In 1993, Stern and his late wife, Peppy, moved to a house perched overlooking Las Pulgas Canyon with a sliver of an ocean view. Peppy became a force in Pacific Palisades and a stalwart at Kehillah Israel, serving as president from 1983 to 1990. She died in 2002 at 62, after 38 years of marriage.

Stern is now married to photographer and filmmaker Karen Bellone and is enjoying his new life. 'She's a bohemian, animal activist. Here I am almost 70 and I have never had a pet, and now we have two dogs.' Karen's daughter, Sophia Hedgecock, just entered seventh grade at Wildwood and is in the same class as one of Stern's grandchildren. Stern has two grown sons and four grandchildren.

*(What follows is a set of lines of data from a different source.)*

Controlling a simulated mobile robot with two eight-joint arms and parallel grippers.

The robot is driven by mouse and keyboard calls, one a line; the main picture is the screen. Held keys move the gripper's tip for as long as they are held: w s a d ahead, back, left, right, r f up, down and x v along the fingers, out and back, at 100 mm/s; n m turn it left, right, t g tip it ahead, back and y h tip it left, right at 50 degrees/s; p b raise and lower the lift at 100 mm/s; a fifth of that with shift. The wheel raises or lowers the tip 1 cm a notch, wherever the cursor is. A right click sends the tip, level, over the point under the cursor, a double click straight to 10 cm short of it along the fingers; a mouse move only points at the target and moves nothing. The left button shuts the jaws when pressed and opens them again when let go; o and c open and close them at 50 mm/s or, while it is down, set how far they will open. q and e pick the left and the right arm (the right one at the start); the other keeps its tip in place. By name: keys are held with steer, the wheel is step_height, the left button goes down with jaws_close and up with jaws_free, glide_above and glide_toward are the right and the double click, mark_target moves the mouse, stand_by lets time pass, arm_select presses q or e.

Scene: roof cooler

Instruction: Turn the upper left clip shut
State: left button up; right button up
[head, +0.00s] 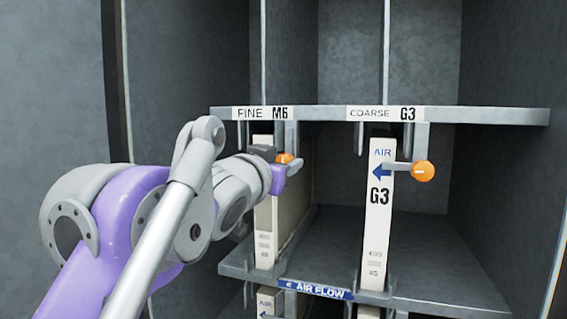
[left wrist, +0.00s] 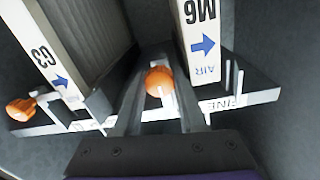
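The upper left clip shows as an orange knob (head: 285,158) below the FINE M6 label in the head view, partly covered by my left gripper. In the left wrist view the orange knob (left wrist: 158,80) sits between my gripper's two fingers. My left gripper (head: 278,172) is at the clip, in front of the M6 filter (head: 265,225). In the left wrist view my left gripper (left wrist: 157,95) has its fingers apart on either side of the knob; contact is not clear. The clip's bar is mostly hidden. My right gripper is not in view.
The upper right clip (head: 423,171) has its grey bar across the G3 filter (head: 378,220). A metal rail (head: 330,113) runs above both filters. The lower shelf (head: 430,260) carries an AIR FLOW label. The space between the filters is open.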

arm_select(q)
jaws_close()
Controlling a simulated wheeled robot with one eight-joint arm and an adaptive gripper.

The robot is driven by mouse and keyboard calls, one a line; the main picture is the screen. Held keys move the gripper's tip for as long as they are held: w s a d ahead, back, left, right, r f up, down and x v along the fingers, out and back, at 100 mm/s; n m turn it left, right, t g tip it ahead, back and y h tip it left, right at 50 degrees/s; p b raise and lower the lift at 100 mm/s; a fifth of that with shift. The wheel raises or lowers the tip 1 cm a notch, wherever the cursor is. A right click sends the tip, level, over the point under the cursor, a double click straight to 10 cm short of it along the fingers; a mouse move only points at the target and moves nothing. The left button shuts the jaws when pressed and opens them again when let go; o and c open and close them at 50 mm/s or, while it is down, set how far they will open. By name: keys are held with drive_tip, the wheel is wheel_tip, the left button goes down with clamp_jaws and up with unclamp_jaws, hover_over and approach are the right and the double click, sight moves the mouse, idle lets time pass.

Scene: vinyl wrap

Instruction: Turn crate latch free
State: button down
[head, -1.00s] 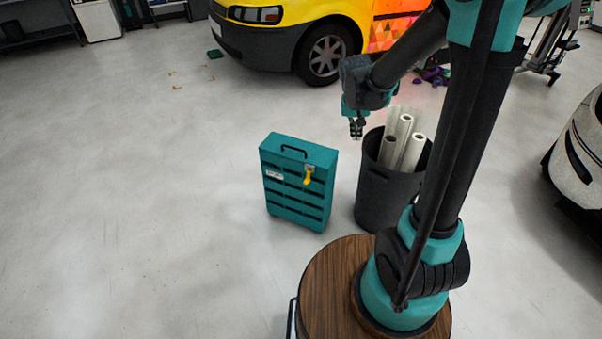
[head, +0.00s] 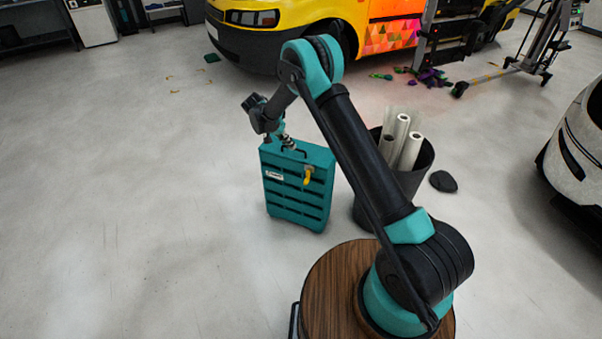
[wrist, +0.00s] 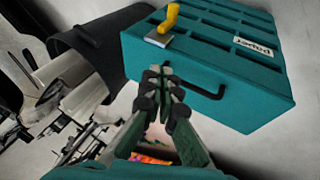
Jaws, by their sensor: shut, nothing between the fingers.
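A teal slatted crate (head: 283,190) stands upright on the floor, with a black handle on top and a white label on its front. Its yellow latch (head: 308,175) sits at the upper right of the front, on a metal plate. In the wrist view the crate (wrist: 262,90) fills the upper right and the yellow latch (wrist: 169,18) shows near the top. My gripper (head: 289,144) is over the crate's top, near the handle. In the wrist view my gripper (wrist: 158,72) is shut and empty, its tips near the handle (wrist: 208,92) and apart from the latch.
A dark bin (head: 418,176) with several white rolls stands right of the crate. A dark stone-like lump (head: 443,181) lies beside it. A yellow van (head: 270,40) is behind, and a white car (head: 585,150) is at right. The floor left of the crate is clear.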

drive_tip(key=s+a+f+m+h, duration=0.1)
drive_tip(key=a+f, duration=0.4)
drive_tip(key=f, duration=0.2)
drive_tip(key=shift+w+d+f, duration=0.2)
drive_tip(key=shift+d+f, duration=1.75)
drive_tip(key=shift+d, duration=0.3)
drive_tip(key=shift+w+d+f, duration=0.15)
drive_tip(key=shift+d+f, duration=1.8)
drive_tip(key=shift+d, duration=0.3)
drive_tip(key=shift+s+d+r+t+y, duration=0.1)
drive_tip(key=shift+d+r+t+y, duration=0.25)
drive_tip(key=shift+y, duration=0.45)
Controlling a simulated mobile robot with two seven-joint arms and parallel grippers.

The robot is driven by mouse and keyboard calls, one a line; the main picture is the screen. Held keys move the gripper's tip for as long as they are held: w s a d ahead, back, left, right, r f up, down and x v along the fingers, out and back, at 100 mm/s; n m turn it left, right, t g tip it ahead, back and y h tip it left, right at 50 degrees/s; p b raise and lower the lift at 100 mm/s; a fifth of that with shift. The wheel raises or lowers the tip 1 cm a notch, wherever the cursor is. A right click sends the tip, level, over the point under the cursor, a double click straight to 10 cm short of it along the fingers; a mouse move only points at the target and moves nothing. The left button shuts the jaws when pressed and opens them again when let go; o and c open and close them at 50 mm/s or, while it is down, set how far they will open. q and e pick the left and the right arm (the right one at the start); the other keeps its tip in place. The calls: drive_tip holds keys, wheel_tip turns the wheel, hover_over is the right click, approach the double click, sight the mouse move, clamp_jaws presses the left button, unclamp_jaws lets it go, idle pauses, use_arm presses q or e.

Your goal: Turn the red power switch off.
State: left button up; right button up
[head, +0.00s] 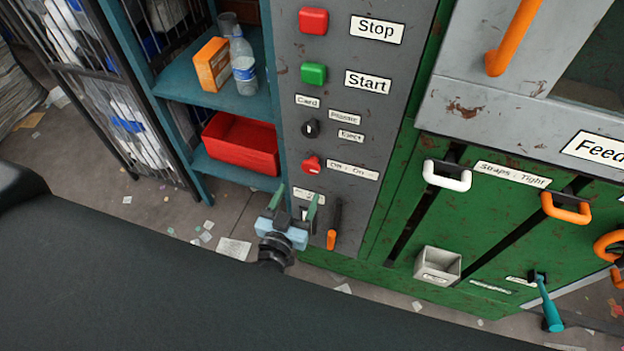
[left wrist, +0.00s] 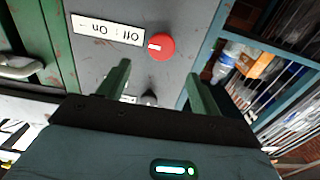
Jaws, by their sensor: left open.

Stern is confident that the conversation about race continues to be important in our lives. 'It's just as needed as ever because people think that we're OK now because we're elected a black President.'

Interestingly, he encountered several surprises in casting 'Neighbors.'

Some actors didn't audition because they thought black face was demeaning. Others didn't want the job of Richard because they thought it an unsympathetic and demeaning role. 'It takes a lot of courage to put on black face,' Stern admits. 'When the actors came out into the lobby after the play, people didn't recognize then. Recognition is key for an actor.'

Stern knows that he's onto something and while he has yet to settle on a more cohesive 'season,' he wants to continue the exploration.

'I believe that we're moving forward with being color blind and becoming more tolerant. But, in the end, the truth is that people don't like to be uncomfortable. That's why we can't look at homeless people.' And that's why at the end of 'Neighbors,' the black-face cast stands staring at the audience, silent, expressionless, leaving us hanging.